The Senate Intelligence Committee's probe into Russia's election interference is supposedly the best hope for getting the public credible answers about whether there was any coordination between the Kremlin and Trump Tower.

But there are serious reasons to doubt that it can accomplish this task, as currently configured.

More than three months after the committee announced that it had agreed on the scope of the investigation, the panel has not begun substantially investigating possible ties between the Trump campaign and Russia, three individuals with ties to the committee told The Daily Beast.

The investigation does not have a single staffer dedicated to it full-time, and those staff members working on it part-time do not have significant investigative experience. The probe currently appears to be moving at a pace slower than prior Senate Intelligence Committee investigations, such as the CIA torture inquiry, which took years to accomplish.

No interviews have been conducted with key individuals suspected of being in the Trump-Russia orbit: not Michael Flynn, not Roger Stone, not Carter Page, not Paul Manafort, and not Jared Kushner, according to two sources familiar with the committee’s procedures.

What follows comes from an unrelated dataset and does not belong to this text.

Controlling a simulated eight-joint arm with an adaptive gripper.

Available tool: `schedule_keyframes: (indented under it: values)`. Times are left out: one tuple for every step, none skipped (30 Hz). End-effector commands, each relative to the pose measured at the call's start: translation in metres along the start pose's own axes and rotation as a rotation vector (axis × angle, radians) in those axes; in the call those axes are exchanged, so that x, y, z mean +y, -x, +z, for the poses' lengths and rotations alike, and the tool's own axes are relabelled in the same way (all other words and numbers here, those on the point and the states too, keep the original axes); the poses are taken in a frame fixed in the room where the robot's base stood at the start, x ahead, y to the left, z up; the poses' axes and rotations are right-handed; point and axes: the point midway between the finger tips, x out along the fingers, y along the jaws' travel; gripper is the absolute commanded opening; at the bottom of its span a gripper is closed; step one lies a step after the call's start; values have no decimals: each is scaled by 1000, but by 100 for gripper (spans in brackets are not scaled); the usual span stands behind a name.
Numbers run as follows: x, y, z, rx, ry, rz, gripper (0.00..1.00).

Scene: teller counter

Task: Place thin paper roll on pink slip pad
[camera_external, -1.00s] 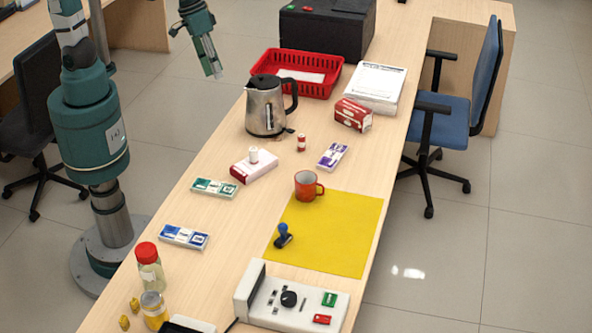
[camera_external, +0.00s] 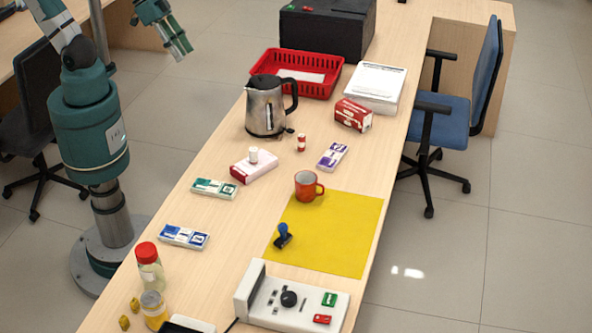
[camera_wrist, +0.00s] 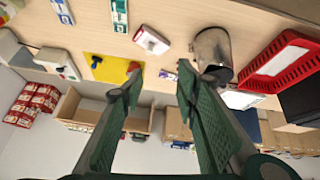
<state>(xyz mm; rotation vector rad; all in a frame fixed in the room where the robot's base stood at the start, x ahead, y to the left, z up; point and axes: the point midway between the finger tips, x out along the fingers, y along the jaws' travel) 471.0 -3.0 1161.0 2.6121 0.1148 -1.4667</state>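The pink slip pad (camera_external: 262,170), pale on top with a red edge, lies mid-counter in the external view. A small white upright cylinder, which looks like the thin paper roll (camera_external: 253,154), stands on top of it. The pad also shows upper middle in the wrist view (camera_wrist: 153,41); the roll is hard to make out there. My gripper (camera_external: 182,50) is up and left of the counter, well away from the pad. In the wrist view its two green fingers (camera_wrist: 160,82) are spread apart with nothing between them.
A steel kettle (camera_external: 266,108) and red basket (camera_external: 335,89) stand behind the pad. A small red-and-white cylinder (camera_external: 301,143) and purple-and-white packet (camera_external: 332,157) are to its right. An orange mug (camera_external: 305,187) and blue stamp (camera_external: 283,237) are on the yellow mat (camera_external: 340,240).

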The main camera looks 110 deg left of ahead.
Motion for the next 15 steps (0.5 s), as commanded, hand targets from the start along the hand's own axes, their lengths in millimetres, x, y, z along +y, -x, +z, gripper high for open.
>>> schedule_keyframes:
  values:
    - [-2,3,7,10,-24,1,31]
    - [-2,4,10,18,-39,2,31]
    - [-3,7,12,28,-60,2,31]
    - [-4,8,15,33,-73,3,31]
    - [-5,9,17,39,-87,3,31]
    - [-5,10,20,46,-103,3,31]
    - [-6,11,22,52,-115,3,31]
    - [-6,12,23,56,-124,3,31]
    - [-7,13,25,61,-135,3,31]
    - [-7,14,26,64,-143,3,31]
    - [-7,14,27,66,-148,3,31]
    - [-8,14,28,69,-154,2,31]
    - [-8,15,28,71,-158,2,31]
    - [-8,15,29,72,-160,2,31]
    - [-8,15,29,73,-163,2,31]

"It's either a real investigation or not," said one individual with knowledge of the committee's activities. "You have to have an approved investigative guide. You have to make it formal. Can you have a credible investigation with only seven part-time staffers, doing everything in secret?"

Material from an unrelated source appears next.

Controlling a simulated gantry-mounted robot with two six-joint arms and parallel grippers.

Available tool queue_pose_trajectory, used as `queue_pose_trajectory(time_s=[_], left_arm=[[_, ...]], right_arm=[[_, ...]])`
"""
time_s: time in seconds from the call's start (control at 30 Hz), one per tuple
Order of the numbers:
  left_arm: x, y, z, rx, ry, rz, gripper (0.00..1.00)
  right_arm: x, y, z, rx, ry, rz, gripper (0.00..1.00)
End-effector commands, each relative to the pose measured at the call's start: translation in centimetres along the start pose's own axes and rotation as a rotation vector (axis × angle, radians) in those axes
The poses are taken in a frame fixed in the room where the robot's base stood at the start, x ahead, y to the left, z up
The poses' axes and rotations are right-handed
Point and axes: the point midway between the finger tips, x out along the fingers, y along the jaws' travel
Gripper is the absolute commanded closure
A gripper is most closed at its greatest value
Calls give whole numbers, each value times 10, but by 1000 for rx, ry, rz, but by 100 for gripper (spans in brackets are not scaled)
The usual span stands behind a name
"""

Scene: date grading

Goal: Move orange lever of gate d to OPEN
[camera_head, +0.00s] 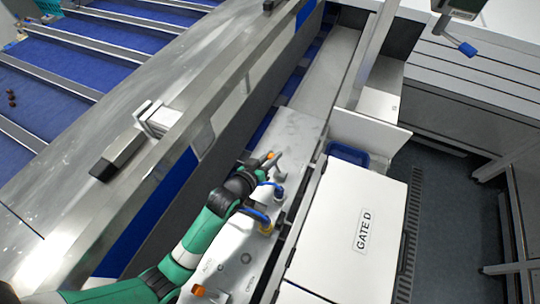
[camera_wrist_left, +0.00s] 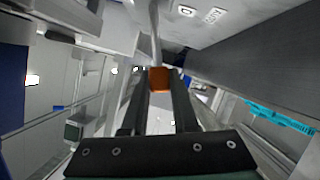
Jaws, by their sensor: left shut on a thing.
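The orange lever (camera_head: 270,156) stands up from the metal panel (camera_head: 297,128) beside the white cover marked GATE D (camera_head: 364,230). My left gripper (camera_head: 262,168) comes in from the lower left and is at this lever. In the left wrist view the orange lever tip (camera_wrist_left: 159,78) sits between the two dark fingers (camera_wrist_left: 159,95), which are shut on it. The grey lever shaft runs up from the tip in that view. Lettering on the panel shows at the top of the wrist view, too partial to read whole. My right gripper is in neither view.
A second orange lever (camera_head: 198,291) is on the nearer part of the panel, close to my left arm. A blue bin (camera_head: 347,152) is behind the GATE D cover. A long metal rail (camera_head: 150,75) and blue conveyor lanes (camera_head: 70,65) lie to the left.

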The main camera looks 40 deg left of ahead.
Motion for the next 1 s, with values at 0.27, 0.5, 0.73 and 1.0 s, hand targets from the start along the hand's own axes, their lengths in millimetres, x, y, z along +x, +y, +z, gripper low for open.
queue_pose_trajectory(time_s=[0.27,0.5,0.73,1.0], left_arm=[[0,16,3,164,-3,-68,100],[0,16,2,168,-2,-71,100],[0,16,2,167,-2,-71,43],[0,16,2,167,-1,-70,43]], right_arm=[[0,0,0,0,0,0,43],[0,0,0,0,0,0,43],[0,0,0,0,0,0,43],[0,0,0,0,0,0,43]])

This is despite the committee's leadership giving off a bipartisan, cooperative impression to the public.
And that's not all. At Yahoo News, Michael Isikoff reports: Senate Russia Probe Flounders Amid Partisan Bickering. "[T]he panel has made little progress and is increasingly stymied by partisan divisions that are jeopardizing the future of the inquiry, according to multiple sources involved in the probe. The committee has yet to issue a single subpoena for documents or interview any key witnesses who are central to the probe, the sources said. It also hasn't requested potentially crucial evidence—such as the emails, memos and phone records of the Trump campaign—in part because the panel's chairman, Sen. Richard Burr, R-N.C., has so far failed to respond to requests from the panel's Democrats to sign letters doing so, the sources said."

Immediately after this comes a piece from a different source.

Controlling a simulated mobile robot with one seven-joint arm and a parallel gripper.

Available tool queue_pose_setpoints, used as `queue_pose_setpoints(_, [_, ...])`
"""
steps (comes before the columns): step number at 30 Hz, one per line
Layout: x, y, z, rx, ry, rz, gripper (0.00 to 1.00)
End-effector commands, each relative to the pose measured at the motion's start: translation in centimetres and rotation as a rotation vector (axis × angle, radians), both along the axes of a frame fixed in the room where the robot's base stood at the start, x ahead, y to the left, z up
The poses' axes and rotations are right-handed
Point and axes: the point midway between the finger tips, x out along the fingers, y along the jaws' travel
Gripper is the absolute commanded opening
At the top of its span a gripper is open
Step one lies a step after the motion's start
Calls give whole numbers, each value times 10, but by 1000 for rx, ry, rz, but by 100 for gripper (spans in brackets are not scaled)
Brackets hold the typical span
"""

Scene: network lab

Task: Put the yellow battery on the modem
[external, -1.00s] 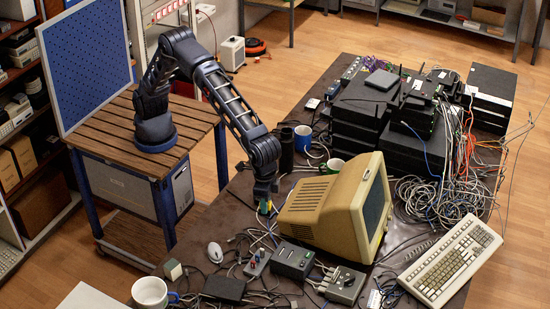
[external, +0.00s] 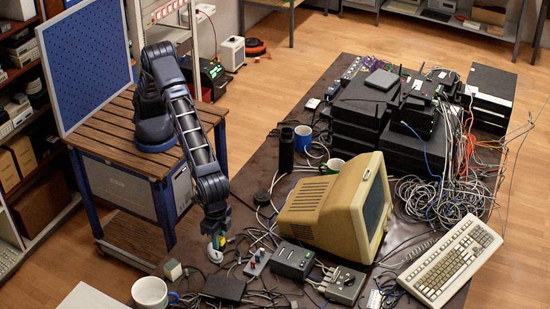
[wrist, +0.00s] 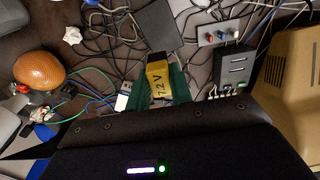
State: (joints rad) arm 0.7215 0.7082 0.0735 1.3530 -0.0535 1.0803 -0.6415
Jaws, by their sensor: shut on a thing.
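My gripper (external: 217,242) hangs over the near left part of the dark table, left of the beige monitor. Its green fingers are shut on the yellow battery (wrist: 158,79), marked "7.2 V" in the wrist view. I cannot tell for sure which dark box is the modem. A dark box with sockets (external: 293,260) stands right of my gripper and also shows in the wrist view (wrist: 237,68). A flat black box (external: 224,288) lies nearer the front.
Loose cables (external: 262,233) cover the table around my gripper. A beige monitor (external: 318,205) stands to the right, a white mug (external: 150,292) at the front left. A grey switch box (external: 257,263) lies between the black boxes. Stacked black devices (external: 360,115) fill the back.

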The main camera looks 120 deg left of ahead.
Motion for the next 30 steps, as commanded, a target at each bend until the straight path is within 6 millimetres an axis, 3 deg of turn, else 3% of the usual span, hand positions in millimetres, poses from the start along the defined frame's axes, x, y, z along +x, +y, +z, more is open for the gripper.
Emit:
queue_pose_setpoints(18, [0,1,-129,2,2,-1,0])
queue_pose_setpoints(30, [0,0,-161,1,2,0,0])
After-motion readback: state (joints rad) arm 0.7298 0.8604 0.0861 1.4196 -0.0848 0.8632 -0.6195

[Teaspoon Action Item: Burr Washington office: (202) 224-3154. Winston-Salem office: (800) 685-8916. Senate Intel committee phone: (202) 224-1700. Senate Intel Committee fax line: (202) 224-1772.]

So we've got a Senate committee making nice noises about how they're definitely totally for sure going to get to the bottom of whether the U.S. president colluded with a foreign government to get elected, but they've woefully understaffed the investigation, haven't conducted interviews with key players, haven't issued a single subpoena, and haven't requested any evidence. Terrific.

This is why I keep saying over and over like the brokenest of broken records, that we need an independent select committee if we're ever going to have a meaningful investigation into what is potentially the nation's most significant act of treason in its history.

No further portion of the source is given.